* **Your objective**: Reproduce exactly the section that begins at the line containing "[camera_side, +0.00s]" and ends at the line containing "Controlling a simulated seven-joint", both lines included; omit all other lines.

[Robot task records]
>> Start

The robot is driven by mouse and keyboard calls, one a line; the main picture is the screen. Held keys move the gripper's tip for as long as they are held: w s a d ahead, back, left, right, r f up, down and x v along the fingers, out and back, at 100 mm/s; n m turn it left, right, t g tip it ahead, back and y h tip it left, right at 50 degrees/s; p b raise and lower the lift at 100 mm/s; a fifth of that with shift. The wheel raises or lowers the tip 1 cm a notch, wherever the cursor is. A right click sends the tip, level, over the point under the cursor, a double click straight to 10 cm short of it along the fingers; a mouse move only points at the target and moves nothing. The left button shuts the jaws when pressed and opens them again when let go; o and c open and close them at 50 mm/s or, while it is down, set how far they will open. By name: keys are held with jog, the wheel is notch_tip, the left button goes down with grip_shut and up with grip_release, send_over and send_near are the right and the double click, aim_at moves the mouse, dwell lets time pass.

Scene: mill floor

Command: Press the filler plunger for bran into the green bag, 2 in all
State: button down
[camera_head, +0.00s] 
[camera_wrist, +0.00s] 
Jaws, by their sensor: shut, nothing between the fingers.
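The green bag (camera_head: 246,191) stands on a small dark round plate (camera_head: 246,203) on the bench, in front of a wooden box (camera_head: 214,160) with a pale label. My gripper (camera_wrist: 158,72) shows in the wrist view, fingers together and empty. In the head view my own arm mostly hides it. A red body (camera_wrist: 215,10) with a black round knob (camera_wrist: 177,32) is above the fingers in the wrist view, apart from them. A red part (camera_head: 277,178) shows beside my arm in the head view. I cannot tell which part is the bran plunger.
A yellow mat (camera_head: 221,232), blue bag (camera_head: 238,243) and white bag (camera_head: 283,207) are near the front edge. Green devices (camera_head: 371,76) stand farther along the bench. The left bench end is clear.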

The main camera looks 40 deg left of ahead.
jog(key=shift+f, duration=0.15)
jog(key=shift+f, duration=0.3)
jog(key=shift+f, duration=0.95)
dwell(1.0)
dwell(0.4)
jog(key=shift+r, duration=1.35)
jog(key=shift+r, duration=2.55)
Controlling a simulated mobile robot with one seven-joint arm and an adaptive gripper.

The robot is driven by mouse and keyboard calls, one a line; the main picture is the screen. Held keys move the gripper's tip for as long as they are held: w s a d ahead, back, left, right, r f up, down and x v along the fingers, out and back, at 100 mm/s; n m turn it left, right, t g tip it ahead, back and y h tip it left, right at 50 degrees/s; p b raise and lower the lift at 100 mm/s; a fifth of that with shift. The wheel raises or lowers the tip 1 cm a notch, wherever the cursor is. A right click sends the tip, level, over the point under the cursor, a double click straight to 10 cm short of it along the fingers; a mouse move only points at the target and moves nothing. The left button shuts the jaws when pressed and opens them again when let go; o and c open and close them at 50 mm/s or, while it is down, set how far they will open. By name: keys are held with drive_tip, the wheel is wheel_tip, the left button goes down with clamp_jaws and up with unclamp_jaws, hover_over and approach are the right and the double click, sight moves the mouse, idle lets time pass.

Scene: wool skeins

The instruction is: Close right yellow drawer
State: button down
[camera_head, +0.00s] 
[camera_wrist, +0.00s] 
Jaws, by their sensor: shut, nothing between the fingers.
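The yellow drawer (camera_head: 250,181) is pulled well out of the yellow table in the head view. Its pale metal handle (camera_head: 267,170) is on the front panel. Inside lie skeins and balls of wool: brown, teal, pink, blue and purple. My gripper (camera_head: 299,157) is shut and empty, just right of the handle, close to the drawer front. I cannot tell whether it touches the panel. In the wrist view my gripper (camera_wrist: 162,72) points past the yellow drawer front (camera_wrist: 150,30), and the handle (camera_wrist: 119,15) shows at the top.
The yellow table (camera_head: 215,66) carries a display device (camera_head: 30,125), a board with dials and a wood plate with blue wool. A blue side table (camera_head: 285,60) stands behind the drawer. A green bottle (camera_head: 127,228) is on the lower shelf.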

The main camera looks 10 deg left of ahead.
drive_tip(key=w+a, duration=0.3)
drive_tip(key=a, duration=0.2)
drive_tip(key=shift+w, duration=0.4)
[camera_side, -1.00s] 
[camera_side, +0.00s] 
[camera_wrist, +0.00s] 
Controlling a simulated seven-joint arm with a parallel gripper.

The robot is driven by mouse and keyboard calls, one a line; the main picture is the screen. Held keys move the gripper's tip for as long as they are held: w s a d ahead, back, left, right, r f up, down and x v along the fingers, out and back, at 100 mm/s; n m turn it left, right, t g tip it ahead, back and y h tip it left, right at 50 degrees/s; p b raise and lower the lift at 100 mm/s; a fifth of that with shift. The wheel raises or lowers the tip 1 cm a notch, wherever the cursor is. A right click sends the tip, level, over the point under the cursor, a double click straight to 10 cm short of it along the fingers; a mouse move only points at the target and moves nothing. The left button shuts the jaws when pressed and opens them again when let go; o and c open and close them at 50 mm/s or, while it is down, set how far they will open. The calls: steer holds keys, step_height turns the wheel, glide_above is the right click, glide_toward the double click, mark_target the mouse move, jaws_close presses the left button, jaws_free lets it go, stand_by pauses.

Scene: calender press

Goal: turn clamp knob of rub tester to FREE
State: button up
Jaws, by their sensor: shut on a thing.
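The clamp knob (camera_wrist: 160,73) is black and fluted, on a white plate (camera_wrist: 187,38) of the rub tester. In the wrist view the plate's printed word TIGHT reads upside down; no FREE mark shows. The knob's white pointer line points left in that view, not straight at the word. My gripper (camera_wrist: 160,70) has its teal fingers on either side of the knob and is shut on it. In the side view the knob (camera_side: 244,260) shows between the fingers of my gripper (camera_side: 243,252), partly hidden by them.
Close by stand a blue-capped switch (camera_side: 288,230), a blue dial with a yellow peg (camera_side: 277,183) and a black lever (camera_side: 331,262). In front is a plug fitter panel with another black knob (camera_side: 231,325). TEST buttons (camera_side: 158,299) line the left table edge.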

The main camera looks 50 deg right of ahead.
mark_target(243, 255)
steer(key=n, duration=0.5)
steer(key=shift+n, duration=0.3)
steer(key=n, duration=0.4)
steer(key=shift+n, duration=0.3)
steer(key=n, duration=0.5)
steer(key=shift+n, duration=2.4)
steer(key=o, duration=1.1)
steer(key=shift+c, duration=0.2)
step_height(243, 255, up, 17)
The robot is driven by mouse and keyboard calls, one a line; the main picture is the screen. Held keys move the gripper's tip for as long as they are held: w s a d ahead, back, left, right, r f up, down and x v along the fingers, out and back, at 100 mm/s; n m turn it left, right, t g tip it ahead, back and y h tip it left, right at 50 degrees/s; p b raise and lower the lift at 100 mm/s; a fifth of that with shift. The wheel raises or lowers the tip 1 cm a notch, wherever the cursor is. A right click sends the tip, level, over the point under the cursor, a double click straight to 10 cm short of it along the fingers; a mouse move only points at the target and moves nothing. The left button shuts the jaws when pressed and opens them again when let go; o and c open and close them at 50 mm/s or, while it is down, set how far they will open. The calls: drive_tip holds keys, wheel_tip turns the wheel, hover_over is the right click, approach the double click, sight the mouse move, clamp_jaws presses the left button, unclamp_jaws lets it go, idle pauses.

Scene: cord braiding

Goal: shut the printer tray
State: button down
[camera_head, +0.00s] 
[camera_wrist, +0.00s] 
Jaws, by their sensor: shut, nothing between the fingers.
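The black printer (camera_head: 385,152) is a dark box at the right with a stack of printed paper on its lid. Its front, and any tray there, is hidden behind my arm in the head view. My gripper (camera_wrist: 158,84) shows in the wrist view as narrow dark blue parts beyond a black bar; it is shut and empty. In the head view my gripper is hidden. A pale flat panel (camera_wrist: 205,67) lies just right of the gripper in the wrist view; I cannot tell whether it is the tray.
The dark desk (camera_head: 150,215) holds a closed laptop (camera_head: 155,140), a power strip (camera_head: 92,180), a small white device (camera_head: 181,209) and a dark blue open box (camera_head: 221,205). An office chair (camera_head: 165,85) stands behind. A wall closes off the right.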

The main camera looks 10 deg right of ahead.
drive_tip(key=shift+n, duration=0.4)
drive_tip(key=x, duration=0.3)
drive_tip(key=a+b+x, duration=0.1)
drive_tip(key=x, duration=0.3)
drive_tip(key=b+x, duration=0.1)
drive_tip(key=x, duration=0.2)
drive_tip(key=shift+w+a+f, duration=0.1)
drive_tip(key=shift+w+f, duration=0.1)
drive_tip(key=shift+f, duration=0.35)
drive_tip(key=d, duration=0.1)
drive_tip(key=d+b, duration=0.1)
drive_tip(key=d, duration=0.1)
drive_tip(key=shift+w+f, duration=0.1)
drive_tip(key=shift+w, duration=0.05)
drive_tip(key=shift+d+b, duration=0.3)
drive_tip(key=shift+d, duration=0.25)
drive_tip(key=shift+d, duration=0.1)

>> End

* **Written response**:
[camera_side, +0.00s] 
[camera_wrist, +0.00s] 
Controlling a simulated seven-joint arm with a parallel gripper.

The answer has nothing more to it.